━━━━━ EXERCISE INPUT

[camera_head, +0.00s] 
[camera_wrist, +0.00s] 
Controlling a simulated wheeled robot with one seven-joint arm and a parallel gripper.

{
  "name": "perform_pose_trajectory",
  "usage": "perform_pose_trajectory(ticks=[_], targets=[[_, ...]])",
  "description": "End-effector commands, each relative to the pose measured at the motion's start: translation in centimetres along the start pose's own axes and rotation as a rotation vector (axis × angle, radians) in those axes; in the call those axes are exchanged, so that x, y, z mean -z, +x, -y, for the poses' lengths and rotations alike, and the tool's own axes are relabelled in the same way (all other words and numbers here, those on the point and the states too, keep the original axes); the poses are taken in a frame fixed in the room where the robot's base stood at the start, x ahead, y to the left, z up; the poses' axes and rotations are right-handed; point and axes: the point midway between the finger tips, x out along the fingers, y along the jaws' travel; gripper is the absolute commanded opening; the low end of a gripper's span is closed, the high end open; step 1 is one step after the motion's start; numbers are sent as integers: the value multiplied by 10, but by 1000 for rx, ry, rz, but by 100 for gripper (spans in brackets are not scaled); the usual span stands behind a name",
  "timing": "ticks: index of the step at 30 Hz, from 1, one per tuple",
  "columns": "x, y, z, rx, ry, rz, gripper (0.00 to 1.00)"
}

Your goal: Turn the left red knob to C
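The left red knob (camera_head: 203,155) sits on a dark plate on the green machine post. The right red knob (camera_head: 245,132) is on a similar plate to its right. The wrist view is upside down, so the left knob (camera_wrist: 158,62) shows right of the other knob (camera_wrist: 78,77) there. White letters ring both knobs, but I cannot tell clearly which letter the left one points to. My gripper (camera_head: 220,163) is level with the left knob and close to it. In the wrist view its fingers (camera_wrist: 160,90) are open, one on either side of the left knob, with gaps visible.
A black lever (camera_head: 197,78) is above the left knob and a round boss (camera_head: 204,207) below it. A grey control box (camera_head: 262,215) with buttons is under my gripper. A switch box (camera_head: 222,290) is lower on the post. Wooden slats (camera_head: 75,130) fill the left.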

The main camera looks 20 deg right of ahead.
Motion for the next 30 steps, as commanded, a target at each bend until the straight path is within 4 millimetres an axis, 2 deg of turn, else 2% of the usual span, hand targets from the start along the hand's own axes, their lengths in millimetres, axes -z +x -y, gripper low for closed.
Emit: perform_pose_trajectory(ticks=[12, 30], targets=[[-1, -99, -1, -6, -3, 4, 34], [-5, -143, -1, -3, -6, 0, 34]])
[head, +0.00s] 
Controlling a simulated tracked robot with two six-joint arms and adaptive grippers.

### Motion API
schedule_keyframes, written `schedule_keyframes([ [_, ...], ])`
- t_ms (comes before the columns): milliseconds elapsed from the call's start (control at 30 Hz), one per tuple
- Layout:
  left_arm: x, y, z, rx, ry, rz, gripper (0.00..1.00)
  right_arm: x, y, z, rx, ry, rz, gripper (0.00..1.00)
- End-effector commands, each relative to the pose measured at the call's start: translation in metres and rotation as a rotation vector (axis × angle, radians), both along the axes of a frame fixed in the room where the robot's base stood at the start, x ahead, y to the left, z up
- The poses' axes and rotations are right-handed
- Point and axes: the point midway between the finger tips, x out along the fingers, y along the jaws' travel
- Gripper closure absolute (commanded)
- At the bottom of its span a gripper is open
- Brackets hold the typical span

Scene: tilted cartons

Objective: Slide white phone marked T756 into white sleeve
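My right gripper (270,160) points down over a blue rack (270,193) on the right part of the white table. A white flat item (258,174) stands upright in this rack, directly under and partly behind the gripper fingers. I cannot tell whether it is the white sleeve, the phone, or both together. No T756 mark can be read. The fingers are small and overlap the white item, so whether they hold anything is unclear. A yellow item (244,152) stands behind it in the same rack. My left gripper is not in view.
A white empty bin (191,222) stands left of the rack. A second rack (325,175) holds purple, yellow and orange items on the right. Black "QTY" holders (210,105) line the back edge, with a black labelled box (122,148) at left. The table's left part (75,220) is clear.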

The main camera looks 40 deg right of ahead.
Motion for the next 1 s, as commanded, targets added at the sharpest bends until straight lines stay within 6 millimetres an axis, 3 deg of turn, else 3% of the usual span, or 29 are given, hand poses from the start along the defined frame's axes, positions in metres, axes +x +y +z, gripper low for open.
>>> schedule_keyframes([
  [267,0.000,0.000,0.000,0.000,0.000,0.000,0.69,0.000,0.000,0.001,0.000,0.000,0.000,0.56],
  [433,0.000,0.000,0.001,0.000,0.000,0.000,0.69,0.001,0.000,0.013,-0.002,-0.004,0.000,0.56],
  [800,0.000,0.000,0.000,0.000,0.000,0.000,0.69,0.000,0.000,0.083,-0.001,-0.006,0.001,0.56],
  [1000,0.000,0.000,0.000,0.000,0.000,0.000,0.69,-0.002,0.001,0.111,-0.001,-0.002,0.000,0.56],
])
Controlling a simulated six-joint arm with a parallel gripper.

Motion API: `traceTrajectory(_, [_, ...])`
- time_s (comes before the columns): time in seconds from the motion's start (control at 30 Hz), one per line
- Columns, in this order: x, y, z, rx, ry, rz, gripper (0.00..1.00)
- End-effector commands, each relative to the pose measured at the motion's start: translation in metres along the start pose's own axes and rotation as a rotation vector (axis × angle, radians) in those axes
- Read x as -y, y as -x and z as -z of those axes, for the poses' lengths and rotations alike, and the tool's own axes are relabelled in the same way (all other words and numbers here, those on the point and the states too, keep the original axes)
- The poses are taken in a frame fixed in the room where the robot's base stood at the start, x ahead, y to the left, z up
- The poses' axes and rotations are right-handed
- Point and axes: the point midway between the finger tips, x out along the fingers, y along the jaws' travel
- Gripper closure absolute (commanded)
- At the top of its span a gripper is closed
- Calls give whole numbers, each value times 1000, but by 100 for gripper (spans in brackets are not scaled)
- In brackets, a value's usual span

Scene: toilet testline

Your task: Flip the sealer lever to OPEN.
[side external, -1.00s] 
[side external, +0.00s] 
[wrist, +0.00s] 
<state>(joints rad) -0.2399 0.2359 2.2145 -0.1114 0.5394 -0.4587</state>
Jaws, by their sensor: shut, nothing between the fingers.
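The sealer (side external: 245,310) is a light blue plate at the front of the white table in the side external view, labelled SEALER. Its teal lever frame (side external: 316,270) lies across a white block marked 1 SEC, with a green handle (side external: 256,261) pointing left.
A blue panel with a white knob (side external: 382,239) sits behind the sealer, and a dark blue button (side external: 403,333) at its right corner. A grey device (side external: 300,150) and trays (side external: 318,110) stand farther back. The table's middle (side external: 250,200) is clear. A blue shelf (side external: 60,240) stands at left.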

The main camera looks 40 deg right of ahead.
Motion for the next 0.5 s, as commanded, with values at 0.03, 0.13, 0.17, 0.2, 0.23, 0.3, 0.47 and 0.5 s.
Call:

━━━━━━━━━━

- **DIRECTIONS FOR THIS TASK**
Quote, word for word, every line starting at the one that contains "- Calls give" and ending with the final line of the entries.

- **ANSWER IN FULL**
- Calls give whole numbers, each value times 1000, but by 100 for gripper (spans in brackets are not scaled)
- In brackets, a value's usual span

Scene: toilet testline

Your task: Flip the sealer lever to OPEN.
[side external, -1.00s] 
[side external, +0.00s] 
[wrist, +0.00s] 
<state>(joints rad) -0.2399 0.2359 2.2145 -0.1114 0.5394 -0.4587</state>
Jaws, by their sensor: shut, nothing between the fingers.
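The sealer (side external: 245,310) is a light blue plate at the front of the white table in the side external view, labelled SEALER. Its teal lever frame (side external: 316,270) lies across a white block marked 1 SEC, with a green handle (side external: 256,261) pointing left.
A blue panel with a white knob (side external: 382,239) sits behind the sealer, and a dark blue button (side external: 403,333) at its right corner. A grey device (side external: 300,150) and trays (side external: 318,110) stand farther back. The table's middle (side external: 250,200) is clear. A blue shelf (side external: 60,240) stands at left.

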The main camera looks 40 deg right of ahead.
Motion for the next 0.5 s, as commanded, with values at 0.03, 0.13, 0.17, 0.2, 0.23, 0.3, 0.47 and 0.5 s.
Call:

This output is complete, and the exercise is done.